OK, enough joking around. I was actually there for work, having received a generous invitation to present at the session on "Climate Sensitivity From Modeling, Current Observations, and Paleoclimate Data."
We've often thought about going to the AGU Fall Meeting, since while we are in Japan it's actually more convenient than the EGU, but never previously got round to it. The organisation is rather different to the EGU, and took a bit of getting used to. For some reason, the poster sessions are not clearly linked to their corresponding oral sessions (the code numbers indicate the section and the time, but eg there is no obvious link between U43A and U51B, despite them being posters and oral session on the same topic). They don't even arrange things in alphabetical order in the book. There is also no Climate section and very little Nonlinear Geophysics (the two most interesting sections in the EGU), but a whole lot of Paleoclimate.

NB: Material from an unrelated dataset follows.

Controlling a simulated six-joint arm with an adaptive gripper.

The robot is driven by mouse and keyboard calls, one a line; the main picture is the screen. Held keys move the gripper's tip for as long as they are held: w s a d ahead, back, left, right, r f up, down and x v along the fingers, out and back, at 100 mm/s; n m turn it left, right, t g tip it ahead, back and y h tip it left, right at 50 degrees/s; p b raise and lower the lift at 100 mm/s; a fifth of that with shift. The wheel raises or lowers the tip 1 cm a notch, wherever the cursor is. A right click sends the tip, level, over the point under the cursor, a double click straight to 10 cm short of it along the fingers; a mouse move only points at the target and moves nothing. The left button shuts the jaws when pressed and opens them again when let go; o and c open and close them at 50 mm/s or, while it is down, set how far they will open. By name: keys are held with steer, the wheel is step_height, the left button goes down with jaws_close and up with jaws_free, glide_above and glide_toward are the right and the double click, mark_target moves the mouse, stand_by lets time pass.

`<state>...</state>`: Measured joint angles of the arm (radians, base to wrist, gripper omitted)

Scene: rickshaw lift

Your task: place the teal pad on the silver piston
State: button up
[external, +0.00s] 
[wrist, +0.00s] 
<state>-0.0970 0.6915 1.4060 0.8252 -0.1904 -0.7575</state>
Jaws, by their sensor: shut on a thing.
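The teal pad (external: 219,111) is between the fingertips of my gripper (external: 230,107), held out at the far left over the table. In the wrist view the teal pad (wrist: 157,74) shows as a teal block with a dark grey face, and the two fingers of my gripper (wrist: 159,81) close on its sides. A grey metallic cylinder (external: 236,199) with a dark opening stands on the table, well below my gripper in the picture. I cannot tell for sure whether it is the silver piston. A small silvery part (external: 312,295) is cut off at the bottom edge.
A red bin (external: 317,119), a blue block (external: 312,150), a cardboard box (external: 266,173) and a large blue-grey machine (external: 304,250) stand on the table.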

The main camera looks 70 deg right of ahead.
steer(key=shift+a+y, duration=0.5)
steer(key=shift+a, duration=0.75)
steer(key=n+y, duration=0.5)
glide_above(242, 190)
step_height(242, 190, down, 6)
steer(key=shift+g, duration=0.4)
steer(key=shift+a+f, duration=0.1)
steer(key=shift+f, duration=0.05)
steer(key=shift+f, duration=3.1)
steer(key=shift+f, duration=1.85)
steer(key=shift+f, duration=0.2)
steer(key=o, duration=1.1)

Here are some highlights from my notes. Errors and omissions all mine, of course.
After a couple of paleoclimate talks first thing on Monday morning I ducked into a rather bizarre session entitled "Navigating a Career in the Geosciences: Strategies for Success." It started off with some important successful guy telling us how the rewards would come if we just put in enough hard work and perseverance and were prepared to take our chances. He told us his own life story of how there were not enough jobs in his PhD speciality, so he changed topics. Then he found funding hard to come by in his next field...so he changed again, becoming Director of NCAR. Why didn't we all think of that? The next presentation was a similar pep-talk from another senior professor about how great life was if only one persevered, but the last talk actually did have some useful content based on real research about what distinguishes the more successful from the less. But I'm hardly going to give away the secrets to you lot :-) One of the most important factors seemed to be the Y chromosome, which reliably distinguishes the "outstanding" from the merely "hard working" (Trix and Psenka, 2003). Later on that day, a session on extremes had Tom Knutson sounding rather sceptical about whether or not hurricanes were likely to increase much (and he thought it would take some time to see a signal in the data).

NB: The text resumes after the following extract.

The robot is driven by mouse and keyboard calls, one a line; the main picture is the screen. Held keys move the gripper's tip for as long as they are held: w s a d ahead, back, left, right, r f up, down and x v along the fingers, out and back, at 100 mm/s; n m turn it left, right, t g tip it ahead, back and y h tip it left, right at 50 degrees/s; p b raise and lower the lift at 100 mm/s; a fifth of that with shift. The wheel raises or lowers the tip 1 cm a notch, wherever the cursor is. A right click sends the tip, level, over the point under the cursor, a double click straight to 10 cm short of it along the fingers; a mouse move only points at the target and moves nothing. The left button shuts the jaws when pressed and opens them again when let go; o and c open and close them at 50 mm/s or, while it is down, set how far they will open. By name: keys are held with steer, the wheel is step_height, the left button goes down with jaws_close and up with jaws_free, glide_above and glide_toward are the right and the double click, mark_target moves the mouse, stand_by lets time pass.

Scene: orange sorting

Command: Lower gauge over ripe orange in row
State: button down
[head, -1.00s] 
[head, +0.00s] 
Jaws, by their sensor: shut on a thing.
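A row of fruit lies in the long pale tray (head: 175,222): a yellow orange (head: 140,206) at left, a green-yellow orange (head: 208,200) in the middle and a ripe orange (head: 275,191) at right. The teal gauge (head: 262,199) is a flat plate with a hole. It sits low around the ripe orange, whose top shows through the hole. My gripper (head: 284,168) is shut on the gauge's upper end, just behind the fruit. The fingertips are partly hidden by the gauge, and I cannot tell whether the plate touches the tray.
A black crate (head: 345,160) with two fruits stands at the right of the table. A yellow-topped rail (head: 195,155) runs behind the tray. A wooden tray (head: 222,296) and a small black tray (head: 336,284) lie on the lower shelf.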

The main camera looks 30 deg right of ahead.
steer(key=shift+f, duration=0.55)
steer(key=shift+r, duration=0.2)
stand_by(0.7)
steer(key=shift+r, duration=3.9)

Tuesday morning started with a session on aerosols, not really my thing but I'd spotted both Schwartz and Chylek were presenting, so I turned up to listen. Steve Schwartz presented his sensitivity analysis, but admitted it had received a lot of criticism and he would not "bet the ranch" on it, which probably defused some potential criticisms (in the questions after someone did say that they thought his detrending was a dodgy step). Later on in the week I spoke to him in person, he said he'd just got our comment and hadn't yet planned his reply. Petr Chylek presented a somewhat similar paper from in the same special issue of JGR (guest editor: P Chylek) which I'll probably blog about in more detail later. I got the impression of a bit of a clique separate from mainstream climate science here. Someone in the audience actually asked where they might get the opposing point of view. It wasn't 100% clear what they meant by "opposing", but one good answer might be chapters 9 and 10 of the IPCC AR4 WG1, or indeed the whole book. There was also a session concerning use of the multimodel ensemble (ie the AR4 runs), which I am getting interested in. In fact there were a few sessions with this sort of flavour that during the week.

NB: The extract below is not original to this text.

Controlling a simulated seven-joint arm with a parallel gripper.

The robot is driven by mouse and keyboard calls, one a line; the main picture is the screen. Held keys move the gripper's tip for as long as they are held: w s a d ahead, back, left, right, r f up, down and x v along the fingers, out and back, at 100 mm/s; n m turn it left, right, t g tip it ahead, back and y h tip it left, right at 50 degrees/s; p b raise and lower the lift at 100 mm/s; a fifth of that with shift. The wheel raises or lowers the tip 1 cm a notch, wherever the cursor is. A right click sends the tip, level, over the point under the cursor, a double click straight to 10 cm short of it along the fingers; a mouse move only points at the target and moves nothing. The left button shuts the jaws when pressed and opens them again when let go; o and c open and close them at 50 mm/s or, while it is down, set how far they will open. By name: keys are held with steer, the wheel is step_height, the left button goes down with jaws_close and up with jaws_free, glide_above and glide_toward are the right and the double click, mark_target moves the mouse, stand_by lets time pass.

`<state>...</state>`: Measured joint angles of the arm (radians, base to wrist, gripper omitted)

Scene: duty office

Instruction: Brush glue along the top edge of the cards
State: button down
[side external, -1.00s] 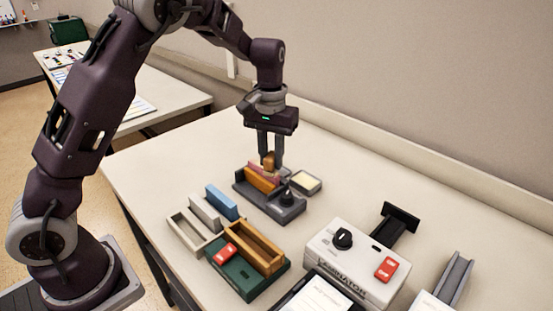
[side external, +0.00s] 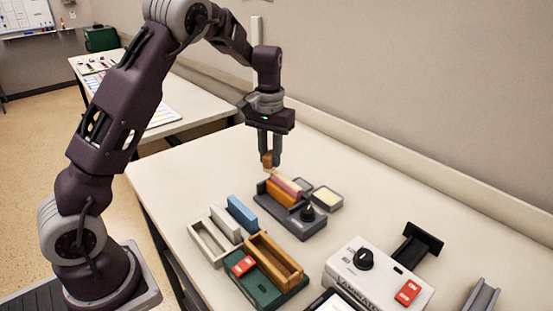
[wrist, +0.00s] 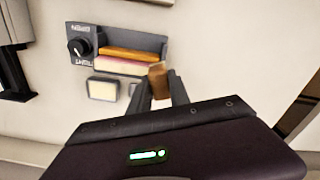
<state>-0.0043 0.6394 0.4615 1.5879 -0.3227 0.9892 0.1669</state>
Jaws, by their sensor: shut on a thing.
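A dark grey holder (side external: 303,227) with a black knob (side external: 307,213) stands on the table. An orange block (side external: 280,194) and a pink block (side external: 289,186), which look like the card stacks, stand side by side in it. The wrist view shows the orange block (wrist: 140,53) and the pink one (wrist: 115,66); whether glue is on their edges I cannot tell. My gripper (side external: 269,161) is shut on a small brown-handled brush (wrist: 158,81), at one end of the pink block. Its pale tip points down; contact is unclear. A shallow grey dish with a cream filling (side external: 327,198) stands beside the holder.
A white laminator (side external: 380,273) is at right. The table behind the dish is clear.

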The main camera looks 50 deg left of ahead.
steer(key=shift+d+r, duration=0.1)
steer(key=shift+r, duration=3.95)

After 2 consecutive 10h days and fairly late nights, Wednesday morning had nothing much of interest so we had a lie-in (and tested the crappy hotel gym). The afternoon had some stuff on ocean tracers, including some adjustments to the ocean heat content data, and also estimates of ocean mixing based on various other tracers (tritium from bombs, helium from the mantle). This is something I've tried to point out to some climate sensitivity estimation people who claim that we can't say much about the ocean mixing rate (and thus heat uptake, which affects climate sensitivity estimates) because the temperature data are so uncertain. Even if the direct measurements of temperature are uncertain, we have other evidence about the mixing rate, which they studiously choose to ignore!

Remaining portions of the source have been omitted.